* WORK TO DO:
Transcribe the listing below from its opening line up to and including the line that contains "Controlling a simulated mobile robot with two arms"; reproduce nothing else.

* MATERIAL TO PROCESS:
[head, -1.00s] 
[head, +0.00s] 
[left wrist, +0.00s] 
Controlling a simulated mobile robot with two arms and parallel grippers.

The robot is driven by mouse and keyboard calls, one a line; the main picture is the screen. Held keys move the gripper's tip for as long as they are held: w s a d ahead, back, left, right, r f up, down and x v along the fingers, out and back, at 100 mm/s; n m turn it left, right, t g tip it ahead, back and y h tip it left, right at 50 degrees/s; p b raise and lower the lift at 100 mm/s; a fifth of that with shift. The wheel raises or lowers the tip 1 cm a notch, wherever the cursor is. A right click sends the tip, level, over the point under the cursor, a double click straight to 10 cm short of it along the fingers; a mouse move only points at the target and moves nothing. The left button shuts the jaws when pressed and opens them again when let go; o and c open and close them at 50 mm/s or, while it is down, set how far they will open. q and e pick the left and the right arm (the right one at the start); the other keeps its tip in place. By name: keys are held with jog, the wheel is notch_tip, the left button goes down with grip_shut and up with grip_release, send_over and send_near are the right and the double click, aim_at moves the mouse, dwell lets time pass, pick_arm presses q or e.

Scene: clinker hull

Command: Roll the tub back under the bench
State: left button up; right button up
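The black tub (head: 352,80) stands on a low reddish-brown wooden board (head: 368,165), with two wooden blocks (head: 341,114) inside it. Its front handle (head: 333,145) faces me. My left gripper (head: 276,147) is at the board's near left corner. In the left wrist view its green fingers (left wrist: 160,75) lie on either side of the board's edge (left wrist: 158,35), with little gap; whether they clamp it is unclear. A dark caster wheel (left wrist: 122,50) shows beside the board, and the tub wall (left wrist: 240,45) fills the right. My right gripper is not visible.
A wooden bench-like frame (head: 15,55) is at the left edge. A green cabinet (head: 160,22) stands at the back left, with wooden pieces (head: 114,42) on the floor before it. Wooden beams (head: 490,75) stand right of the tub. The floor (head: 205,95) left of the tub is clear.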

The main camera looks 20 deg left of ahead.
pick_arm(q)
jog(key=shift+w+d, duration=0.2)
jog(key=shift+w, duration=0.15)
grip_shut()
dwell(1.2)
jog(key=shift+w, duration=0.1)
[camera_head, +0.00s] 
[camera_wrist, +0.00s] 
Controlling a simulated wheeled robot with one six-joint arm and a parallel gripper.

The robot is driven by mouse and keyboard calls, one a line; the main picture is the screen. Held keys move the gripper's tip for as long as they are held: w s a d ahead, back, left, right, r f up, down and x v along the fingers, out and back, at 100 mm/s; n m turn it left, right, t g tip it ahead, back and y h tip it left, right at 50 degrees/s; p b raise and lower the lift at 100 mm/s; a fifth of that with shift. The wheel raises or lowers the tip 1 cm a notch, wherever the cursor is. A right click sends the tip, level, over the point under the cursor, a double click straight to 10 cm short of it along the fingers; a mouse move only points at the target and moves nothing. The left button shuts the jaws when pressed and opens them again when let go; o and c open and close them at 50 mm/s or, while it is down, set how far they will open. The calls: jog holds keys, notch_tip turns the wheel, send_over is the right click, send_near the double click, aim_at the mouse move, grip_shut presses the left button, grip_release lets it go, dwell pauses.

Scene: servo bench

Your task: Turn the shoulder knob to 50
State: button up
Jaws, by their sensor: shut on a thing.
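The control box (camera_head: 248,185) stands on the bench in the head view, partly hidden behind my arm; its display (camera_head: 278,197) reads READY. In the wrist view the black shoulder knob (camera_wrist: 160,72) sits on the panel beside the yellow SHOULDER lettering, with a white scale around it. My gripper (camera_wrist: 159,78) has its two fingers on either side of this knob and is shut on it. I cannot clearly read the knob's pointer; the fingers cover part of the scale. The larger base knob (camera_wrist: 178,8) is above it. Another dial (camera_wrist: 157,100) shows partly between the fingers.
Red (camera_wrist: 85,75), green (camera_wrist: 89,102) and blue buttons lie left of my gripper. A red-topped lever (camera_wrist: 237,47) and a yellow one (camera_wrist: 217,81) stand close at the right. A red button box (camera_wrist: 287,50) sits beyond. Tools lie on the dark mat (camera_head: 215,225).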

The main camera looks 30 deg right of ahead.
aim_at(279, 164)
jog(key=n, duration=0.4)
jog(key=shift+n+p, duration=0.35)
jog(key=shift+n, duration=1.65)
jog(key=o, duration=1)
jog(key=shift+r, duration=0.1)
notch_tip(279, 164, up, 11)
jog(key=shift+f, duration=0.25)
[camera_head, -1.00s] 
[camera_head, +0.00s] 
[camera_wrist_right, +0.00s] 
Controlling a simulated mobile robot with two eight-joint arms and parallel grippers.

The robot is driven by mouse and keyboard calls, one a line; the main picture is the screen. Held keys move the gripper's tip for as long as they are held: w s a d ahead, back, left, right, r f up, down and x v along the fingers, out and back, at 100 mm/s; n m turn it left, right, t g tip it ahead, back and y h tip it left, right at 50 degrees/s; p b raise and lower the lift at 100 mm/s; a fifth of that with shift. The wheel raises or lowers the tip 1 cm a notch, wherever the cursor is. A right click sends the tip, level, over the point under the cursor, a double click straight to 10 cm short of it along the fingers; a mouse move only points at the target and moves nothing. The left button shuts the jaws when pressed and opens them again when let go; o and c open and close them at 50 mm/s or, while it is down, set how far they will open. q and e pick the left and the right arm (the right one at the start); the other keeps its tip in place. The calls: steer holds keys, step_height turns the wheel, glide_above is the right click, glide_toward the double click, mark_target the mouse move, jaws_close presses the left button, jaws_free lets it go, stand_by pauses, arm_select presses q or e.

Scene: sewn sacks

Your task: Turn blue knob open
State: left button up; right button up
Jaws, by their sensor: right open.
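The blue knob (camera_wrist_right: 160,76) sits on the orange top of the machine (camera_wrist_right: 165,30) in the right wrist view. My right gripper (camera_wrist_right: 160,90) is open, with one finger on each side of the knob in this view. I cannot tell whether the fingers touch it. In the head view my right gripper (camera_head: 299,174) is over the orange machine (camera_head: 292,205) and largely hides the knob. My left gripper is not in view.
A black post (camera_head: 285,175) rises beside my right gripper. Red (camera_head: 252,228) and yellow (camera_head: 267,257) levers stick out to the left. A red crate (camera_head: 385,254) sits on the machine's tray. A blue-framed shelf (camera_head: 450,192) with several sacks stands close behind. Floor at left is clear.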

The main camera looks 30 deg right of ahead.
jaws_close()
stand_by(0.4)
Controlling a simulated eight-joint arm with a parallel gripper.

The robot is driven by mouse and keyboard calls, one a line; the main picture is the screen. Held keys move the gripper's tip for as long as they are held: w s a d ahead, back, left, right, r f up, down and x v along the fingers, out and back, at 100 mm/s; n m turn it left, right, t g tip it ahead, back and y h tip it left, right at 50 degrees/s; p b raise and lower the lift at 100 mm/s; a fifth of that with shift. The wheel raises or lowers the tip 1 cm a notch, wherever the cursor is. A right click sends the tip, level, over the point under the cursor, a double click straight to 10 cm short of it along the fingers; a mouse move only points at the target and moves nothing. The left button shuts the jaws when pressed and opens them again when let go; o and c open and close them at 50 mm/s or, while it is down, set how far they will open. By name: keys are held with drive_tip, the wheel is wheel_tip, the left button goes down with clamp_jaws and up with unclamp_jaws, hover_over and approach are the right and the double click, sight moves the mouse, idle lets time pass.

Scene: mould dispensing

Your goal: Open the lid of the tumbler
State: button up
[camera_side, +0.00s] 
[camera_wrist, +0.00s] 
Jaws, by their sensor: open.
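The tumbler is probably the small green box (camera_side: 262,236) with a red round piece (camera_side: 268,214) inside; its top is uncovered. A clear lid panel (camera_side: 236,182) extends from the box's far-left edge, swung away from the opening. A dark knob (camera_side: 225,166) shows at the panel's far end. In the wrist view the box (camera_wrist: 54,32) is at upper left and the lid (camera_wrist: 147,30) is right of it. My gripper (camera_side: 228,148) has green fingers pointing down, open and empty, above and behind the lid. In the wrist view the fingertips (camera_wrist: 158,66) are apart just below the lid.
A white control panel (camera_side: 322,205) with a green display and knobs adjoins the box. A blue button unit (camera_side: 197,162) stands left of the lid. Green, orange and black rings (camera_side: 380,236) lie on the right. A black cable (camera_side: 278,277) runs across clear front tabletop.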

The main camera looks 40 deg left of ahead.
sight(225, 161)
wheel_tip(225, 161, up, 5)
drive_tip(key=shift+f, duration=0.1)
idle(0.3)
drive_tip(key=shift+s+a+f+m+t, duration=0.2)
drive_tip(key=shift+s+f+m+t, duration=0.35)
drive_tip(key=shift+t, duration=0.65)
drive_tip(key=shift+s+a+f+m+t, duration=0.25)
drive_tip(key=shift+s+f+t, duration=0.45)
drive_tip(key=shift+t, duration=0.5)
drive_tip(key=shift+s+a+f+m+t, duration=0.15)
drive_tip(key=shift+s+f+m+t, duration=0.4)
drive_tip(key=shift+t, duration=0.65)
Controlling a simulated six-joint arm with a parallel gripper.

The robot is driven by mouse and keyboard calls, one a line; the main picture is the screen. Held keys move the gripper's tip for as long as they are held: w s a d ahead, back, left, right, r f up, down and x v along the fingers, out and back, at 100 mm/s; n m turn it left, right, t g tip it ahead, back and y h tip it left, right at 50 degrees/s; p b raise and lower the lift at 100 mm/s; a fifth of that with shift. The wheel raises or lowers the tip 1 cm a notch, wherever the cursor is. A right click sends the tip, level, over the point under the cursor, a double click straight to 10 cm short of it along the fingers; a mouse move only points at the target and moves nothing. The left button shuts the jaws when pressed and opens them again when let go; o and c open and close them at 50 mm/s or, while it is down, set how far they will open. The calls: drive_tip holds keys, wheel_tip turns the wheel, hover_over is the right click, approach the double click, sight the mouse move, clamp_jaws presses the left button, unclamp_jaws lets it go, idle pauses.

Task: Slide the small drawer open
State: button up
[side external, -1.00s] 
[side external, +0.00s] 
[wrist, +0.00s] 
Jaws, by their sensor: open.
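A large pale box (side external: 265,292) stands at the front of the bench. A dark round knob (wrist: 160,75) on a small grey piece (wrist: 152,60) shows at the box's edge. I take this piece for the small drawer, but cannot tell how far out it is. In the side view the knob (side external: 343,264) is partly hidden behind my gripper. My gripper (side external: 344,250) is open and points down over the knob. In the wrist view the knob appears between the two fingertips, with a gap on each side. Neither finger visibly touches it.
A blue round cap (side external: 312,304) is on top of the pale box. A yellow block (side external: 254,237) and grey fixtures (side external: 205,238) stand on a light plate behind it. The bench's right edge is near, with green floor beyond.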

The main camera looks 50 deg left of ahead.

* CORRECT ANSWER:
[head, -1.00s] 
[head, +0.00s] 
[left wrist, +0.00s] 
Controlling a simulated mobile robot with two arms and parallel grippers.

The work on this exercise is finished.